== Stored data ==
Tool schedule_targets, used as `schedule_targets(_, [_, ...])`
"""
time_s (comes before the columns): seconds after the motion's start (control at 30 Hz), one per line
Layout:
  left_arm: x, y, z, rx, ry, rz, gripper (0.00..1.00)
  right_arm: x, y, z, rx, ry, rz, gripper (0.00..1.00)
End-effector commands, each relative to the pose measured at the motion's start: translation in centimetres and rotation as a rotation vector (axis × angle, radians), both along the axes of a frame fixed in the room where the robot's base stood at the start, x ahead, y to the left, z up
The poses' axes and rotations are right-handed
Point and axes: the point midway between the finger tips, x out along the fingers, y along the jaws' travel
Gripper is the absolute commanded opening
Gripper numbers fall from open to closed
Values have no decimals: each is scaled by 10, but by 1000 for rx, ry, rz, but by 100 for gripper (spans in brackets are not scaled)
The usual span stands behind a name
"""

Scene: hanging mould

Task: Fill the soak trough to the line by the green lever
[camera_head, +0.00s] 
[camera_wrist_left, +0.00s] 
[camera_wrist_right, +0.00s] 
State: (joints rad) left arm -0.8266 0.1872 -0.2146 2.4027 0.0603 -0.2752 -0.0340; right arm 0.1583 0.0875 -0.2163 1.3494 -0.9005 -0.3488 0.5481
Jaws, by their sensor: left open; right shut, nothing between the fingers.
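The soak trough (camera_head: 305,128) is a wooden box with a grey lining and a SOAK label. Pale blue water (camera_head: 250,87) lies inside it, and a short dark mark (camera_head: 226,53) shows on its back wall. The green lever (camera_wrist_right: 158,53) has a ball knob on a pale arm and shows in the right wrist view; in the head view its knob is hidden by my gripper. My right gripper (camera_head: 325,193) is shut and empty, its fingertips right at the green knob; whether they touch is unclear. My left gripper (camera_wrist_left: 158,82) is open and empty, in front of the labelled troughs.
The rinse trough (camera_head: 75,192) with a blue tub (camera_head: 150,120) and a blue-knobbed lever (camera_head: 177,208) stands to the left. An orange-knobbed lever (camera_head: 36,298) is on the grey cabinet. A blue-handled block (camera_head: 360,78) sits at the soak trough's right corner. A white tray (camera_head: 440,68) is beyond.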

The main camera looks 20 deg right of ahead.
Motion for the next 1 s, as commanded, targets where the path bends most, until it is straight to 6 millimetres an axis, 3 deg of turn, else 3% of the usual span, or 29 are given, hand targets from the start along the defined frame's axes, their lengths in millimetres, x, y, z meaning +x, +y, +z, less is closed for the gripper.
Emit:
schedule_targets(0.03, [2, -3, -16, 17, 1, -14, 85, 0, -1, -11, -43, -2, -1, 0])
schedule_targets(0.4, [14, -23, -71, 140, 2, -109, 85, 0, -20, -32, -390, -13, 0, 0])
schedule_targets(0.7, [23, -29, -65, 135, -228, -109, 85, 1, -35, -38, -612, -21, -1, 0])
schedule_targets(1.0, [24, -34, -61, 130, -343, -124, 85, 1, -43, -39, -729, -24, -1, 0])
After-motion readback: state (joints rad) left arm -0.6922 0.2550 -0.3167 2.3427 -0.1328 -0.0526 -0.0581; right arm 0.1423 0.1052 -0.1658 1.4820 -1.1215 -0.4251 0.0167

== Task objective ==
Start at the line with "right_arm: x, y, z, rx, ry, rz, gripper", stop at the line with "State: (joints rad)", and return every line in that stretch exactly, those two included.

== Full output ==
  right_arm: x, y, z, rx, ry, rz, gripper (0.00..1.00)
End-effector commands, each relative to the pose measured at the motion's start: translation in centimetres and rotation as a rotation vector (axis × angle, radians), both along the axes of a frame fixed in the room where the robot's base stood at the start, x ahead, y to the left, z up
The poses' axes and rotations are right-handed
Point and axes: the point midway between the finger tips, x out along the fingers, y along the jaws' travel
Gripper is the absolute commanded opening
Gripper numbers fall from open to closed
Values have no decimals: each is scaled by 10, but by 1000 for rx, ry, rz, but by 100 for gripper (spans in brackets are not scaled)
The usual span stands behind a name
"""

Scene: hanging mould

Task: Fill the soak trough to the line by the green lever
[camera_head, +0.00s] 
[camera_wrist_left, +0.00s] 
[camera_wrist_right, +0.00s] 
State: (joints rad) left arm -0.8266 0.1872 -0.2146 2.4027 0.0603 -0.2752 -0.0340; right arm 0.1583 0.0875 -0.2163 1.3494 -0.9005 -0.3488 0.5481

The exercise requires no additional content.